_Given records_
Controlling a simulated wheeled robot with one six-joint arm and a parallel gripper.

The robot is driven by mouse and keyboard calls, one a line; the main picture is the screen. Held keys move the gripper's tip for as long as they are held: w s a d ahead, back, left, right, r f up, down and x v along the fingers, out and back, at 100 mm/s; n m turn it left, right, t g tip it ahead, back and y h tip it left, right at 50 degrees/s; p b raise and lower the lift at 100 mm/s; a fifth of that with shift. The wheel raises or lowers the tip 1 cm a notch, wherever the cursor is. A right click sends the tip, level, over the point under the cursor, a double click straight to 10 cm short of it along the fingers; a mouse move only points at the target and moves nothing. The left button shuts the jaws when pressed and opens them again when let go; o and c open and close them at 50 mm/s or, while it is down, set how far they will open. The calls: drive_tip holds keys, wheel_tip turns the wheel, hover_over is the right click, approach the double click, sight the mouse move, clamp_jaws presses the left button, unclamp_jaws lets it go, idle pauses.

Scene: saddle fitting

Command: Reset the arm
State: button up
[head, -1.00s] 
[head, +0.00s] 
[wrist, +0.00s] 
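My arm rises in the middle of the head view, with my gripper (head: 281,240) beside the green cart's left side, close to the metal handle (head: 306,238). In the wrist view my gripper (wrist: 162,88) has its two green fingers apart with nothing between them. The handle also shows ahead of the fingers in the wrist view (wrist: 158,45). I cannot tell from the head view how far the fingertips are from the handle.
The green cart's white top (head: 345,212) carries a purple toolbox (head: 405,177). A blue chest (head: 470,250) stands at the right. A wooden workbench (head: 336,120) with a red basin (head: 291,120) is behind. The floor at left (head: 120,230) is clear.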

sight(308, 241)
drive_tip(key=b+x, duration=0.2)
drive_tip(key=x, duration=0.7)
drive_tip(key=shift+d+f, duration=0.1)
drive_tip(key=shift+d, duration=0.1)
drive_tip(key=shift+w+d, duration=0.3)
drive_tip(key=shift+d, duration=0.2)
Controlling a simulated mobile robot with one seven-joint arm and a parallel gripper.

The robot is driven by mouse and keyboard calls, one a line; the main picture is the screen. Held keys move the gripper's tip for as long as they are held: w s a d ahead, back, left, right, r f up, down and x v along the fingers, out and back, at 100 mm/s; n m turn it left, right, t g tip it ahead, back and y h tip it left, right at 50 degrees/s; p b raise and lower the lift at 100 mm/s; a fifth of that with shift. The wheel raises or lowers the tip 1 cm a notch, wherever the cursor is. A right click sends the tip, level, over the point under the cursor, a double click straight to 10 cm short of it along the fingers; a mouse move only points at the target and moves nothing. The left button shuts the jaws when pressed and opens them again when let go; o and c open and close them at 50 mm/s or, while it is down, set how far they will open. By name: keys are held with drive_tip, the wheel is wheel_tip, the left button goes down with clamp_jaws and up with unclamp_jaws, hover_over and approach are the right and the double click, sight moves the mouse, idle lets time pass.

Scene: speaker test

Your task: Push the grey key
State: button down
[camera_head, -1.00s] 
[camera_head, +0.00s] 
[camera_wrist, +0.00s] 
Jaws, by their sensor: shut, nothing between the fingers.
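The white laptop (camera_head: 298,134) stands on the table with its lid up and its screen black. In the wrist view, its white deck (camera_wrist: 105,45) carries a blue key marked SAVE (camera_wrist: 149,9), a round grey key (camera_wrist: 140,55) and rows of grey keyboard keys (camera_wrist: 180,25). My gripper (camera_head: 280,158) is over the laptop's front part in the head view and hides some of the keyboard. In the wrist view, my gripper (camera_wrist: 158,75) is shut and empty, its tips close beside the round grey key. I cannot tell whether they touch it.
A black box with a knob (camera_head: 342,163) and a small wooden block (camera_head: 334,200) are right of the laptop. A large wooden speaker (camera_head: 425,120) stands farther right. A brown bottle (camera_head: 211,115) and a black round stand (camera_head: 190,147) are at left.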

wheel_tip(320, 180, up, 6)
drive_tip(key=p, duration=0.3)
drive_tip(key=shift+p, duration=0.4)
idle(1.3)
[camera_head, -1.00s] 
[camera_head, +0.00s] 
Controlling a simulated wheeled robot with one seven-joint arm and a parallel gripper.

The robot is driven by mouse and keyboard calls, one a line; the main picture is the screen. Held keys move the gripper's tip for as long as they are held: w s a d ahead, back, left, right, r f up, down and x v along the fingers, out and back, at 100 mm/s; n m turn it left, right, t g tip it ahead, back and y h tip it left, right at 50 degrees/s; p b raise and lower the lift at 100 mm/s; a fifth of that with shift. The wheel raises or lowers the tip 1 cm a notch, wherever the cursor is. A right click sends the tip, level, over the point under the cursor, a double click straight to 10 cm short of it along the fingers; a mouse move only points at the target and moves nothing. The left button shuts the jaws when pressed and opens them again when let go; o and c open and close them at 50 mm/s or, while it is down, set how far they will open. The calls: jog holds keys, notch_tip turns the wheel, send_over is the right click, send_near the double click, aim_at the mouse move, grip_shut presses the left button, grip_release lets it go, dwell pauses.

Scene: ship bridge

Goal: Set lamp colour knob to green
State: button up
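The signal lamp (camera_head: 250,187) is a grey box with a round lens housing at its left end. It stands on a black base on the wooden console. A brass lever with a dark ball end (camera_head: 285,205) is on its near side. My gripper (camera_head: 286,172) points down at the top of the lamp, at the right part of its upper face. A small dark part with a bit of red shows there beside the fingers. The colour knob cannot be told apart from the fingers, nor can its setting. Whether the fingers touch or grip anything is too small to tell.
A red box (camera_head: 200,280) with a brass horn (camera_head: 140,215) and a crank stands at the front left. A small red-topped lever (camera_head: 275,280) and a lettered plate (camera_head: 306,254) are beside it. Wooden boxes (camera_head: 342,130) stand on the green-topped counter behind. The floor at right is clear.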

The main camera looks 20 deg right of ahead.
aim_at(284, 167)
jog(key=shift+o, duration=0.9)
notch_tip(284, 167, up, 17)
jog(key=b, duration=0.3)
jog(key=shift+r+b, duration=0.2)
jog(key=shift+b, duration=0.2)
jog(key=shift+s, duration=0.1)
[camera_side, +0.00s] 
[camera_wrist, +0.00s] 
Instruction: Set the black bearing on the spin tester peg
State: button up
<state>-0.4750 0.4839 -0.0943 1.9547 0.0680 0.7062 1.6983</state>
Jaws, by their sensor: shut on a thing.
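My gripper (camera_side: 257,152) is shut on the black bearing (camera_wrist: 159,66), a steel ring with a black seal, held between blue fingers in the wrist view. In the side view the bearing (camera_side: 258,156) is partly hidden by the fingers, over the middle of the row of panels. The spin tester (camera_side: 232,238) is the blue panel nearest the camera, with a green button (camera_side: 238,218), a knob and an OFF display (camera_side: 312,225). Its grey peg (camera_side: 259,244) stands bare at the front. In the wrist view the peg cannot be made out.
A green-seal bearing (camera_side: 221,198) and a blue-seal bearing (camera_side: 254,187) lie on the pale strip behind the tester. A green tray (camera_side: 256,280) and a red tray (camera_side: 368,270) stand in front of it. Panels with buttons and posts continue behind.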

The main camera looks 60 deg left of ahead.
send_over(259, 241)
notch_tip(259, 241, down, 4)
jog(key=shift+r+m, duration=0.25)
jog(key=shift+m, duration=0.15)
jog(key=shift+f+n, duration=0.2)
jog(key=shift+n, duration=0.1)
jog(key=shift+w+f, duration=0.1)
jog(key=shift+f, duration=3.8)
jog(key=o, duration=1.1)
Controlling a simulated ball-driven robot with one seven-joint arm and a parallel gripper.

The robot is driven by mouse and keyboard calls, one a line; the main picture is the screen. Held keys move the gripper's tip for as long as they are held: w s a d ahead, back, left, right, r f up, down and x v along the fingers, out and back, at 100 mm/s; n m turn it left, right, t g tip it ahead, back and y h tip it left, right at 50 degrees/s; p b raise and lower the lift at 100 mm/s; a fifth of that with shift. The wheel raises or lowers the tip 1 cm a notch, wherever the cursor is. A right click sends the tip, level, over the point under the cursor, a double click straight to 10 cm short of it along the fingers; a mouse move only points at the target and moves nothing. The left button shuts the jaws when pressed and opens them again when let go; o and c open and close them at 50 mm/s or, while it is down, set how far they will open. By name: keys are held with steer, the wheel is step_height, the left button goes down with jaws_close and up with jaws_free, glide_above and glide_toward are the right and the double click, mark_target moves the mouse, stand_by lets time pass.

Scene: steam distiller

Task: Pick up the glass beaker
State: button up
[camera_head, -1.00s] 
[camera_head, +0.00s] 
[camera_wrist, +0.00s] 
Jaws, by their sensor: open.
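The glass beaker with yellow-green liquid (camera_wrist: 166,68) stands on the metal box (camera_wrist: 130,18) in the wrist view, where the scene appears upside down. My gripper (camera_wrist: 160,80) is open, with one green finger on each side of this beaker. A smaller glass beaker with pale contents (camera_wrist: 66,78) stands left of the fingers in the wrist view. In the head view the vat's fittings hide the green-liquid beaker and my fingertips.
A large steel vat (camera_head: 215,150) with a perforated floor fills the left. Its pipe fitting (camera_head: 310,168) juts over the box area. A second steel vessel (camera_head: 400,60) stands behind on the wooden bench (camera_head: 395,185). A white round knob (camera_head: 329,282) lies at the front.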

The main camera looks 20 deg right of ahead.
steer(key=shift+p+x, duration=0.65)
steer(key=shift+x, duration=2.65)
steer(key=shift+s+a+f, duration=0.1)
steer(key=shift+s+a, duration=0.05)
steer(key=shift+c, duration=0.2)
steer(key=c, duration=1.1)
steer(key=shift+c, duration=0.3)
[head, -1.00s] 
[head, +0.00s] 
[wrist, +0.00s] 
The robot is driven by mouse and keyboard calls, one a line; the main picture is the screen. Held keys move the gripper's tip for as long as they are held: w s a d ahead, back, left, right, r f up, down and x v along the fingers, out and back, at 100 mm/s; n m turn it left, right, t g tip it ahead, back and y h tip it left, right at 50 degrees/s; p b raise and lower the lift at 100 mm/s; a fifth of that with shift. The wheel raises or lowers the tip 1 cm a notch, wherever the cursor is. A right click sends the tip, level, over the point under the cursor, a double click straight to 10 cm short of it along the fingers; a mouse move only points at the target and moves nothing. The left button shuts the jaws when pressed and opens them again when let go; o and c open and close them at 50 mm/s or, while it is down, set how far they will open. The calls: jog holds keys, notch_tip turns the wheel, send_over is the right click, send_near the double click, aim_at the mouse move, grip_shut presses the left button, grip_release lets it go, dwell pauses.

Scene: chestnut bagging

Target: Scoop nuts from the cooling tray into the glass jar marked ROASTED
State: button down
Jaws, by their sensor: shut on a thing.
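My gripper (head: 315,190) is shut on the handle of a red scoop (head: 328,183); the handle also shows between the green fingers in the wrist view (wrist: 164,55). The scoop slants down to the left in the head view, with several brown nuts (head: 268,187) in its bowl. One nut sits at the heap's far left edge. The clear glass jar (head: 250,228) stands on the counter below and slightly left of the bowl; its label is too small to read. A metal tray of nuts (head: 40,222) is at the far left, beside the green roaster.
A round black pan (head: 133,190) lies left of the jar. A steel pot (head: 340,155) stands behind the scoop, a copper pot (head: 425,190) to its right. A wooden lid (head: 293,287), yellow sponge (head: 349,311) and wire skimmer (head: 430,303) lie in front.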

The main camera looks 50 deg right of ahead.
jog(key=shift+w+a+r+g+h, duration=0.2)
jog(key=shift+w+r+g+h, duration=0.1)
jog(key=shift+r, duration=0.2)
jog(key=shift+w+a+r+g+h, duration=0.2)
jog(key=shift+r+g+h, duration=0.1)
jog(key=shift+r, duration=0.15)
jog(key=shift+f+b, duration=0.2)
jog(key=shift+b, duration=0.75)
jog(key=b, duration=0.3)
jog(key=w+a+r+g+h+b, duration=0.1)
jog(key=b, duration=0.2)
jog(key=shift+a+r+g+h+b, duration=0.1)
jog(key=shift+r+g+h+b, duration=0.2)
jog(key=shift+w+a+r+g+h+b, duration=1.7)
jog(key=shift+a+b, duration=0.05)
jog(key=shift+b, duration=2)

_Exercise directions_
Using the data above, copy each line that contains "Controlling".

_Completed task_
Controlling a simulated wheeled robot with one six-joint arm and a parallel gripper.
Controlling a simulated mobile robot with one seven-joint arm and a parallel gripper.
Controlling a simulated wheeled robot with one seven-joint arm and a parallel gripper.
Controlling a simulated ball-driven robot with one seven-joint arm and a parallel gripper.

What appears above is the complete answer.